§ What you need to do
Return only the lines running from the line with "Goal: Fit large" down to the line with "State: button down", both included, exactly as they appear.

§ Material provided

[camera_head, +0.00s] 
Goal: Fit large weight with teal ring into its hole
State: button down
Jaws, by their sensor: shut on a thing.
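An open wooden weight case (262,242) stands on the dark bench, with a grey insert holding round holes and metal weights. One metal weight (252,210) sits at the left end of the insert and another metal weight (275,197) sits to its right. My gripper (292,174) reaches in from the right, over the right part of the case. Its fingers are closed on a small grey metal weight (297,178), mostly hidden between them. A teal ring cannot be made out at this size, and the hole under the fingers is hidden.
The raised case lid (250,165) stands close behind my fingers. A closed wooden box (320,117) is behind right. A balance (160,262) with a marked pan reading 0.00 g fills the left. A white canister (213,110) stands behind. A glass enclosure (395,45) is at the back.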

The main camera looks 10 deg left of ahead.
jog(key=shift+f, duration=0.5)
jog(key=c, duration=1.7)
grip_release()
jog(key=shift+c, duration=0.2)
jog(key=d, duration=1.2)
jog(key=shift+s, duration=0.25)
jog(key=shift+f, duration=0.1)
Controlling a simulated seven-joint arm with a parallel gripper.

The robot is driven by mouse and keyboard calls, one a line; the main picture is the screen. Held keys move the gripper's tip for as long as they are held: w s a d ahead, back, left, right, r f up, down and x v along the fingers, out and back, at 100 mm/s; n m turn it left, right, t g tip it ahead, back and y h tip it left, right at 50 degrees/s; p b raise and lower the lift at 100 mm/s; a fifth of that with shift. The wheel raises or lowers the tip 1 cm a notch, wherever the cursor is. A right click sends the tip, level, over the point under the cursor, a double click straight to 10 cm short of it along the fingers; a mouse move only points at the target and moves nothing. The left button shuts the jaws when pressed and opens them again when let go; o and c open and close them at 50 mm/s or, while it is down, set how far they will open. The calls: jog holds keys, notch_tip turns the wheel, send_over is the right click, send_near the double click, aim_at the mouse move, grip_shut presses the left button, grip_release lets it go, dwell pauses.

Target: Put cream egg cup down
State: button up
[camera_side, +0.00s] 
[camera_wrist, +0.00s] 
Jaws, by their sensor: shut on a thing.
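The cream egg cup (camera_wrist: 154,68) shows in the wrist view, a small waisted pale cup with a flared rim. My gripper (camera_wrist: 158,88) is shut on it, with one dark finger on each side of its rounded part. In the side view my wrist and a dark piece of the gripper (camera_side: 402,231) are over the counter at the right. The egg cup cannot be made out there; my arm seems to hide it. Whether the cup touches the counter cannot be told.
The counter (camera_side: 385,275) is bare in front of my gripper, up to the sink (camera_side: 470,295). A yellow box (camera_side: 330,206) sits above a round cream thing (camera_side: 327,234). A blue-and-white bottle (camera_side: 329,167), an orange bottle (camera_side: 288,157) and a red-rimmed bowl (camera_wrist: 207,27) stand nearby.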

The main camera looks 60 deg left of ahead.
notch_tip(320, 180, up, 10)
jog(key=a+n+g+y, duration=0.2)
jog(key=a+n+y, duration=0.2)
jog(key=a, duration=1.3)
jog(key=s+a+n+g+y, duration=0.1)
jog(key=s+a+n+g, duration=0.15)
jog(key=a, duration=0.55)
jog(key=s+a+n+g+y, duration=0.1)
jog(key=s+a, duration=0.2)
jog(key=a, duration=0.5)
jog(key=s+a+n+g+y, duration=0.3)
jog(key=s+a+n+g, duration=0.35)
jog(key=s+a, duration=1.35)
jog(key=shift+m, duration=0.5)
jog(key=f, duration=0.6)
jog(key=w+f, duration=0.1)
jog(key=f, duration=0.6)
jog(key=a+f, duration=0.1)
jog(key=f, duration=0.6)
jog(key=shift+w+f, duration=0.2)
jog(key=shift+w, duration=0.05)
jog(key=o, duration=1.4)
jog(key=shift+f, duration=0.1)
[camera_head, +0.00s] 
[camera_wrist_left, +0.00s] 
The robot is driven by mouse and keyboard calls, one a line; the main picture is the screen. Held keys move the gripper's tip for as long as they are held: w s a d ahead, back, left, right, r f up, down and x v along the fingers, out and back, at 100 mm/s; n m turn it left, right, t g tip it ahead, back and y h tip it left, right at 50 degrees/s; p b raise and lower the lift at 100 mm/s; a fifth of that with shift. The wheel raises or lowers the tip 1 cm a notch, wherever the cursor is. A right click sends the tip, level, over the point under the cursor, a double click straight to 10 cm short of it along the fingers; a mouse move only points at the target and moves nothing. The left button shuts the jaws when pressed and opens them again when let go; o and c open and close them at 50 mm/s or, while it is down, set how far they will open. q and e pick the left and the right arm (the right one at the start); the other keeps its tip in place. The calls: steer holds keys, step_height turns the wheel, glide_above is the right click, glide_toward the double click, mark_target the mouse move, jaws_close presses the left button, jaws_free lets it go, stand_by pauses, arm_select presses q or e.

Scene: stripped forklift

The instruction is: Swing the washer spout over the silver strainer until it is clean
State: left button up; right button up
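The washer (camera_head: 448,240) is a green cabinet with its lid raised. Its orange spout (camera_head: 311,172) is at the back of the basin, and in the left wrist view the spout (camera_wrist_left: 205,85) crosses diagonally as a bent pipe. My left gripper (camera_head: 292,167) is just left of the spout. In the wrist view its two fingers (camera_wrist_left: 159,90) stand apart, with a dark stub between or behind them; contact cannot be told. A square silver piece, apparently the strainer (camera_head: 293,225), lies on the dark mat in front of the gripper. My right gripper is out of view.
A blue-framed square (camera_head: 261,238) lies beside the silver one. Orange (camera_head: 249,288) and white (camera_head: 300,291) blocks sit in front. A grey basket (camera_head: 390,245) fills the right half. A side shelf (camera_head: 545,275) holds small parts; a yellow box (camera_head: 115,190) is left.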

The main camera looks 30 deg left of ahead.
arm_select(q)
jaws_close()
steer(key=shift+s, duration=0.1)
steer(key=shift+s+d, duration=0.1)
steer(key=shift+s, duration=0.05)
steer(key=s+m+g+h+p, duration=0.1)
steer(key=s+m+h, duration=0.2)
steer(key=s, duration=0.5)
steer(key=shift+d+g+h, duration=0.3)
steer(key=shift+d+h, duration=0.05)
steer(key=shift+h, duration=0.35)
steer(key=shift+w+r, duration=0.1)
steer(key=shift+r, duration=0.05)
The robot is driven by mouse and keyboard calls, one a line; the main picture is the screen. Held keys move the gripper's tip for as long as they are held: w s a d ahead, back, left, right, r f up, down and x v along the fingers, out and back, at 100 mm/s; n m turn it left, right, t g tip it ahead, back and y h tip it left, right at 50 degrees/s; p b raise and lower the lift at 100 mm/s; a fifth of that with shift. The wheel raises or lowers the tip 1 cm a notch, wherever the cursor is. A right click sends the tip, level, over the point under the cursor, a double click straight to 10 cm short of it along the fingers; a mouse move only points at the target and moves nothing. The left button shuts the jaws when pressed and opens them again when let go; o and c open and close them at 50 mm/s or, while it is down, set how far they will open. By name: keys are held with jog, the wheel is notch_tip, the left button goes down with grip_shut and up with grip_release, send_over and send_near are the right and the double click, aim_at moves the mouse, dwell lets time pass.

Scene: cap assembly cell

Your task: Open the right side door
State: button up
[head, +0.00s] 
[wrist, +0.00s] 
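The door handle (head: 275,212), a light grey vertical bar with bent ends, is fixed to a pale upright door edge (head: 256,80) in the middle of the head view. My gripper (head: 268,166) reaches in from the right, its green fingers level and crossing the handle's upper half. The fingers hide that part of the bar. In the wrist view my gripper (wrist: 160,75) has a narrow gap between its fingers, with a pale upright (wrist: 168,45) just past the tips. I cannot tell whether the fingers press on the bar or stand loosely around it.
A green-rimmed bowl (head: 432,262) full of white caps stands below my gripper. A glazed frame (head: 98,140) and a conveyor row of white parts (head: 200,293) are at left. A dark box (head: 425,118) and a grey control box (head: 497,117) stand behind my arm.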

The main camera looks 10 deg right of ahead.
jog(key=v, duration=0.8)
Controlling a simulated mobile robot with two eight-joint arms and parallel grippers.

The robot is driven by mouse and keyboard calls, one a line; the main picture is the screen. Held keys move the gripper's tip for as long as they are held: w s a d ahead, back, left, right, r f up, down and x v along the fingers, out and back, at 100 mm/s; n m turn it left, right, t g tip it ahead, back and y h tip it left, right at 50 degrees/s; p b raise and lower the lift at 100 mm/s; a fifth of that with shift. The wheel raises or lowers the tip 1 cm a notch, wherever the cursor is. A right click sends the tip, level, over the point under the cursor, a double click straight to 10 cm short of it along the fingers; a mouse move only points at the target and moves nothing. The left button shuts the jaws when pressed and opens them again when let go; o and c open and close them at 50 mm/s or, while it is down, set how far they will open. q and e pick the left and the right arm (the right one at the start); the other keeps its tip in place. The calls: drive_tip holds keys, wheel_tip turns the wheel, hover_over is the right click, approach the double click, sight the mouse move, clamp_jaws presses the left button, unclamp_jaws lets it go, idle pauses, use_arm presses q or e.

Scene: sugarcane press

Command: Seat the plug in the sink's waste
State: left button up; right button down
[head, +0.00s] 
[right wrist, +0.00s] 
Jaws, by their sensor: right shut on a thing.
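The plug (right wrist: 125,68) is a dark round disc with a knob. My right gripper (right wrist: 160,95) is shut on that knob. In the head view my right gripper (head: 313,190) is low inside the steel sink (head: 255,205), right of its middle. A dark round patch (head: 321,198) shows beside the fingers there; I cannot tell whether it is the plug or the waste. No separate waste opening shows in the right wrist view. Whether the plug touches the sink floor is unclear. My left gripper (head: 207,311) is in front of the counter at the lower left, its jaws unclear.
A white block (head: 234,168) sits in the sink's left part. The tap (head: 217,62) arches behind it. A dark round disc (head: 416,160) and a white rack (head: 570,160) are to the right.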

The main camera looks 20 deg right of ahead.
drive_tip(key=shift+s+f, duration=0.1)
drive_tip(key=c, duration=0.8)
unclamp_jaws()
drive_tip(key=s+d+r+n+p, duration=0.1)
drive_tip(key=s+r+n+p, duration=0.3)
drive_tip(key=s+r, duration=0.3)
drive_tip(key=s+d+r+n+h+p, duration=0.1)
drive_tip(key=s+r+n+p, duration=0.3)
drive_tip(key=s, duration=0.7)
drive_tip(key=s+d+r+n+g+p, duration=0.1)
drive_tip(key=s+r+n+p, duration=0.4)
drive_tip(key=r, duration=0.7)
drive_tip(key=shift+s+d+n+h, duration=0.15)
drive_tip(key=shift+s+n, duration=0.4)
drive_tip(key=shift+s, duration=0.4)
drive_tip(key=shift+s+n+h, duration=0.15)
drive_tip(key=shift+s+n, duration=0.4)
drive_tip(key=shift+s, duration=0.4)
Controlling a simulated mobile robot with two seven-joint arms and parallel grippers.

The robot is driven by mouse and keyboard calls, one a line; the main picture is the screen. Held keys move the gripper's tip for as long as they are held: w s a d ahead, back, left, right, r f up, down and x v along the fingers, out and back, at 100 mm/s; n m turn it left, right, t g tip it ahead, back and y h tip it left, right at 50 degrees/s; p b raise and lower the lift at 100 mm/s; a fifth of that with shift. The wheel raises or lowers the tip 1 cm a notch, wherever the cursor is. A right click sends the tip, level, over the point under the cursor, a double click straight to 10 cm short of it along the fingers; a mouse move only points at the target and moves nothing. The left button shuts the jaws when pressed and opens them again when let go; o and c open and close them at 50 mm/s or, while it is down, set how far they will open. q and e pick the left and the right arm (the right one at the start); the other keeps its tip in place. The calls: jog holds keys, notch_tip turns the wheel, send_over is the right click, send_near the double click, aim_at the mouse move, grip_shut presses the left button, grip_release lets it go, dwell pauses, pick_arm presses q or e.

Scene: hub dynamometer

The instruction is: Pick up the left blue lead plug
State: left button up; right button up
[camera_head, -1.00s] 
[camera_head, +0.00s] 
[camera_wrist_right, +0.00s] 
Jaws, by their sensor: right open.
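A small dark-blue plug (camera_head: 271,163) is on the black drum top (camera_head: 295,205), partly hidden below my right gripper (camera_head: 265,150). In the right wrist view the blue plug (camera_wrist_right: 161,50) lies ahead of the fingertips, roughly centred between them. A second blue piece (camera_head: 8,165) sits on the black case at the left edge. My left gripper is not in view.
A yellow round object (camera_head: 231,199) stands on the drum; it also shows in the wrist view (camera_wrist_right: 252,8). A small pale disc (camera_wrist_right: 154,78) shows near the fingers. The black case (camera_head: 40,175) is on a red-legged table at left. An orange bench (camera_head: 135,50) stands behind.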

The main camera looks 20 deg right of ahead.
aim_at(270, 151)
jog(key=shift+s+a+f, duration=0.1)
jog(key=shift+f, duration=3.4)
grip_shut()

§ Result
Goal: Fit large weight with teal ring into its hole
State: button down

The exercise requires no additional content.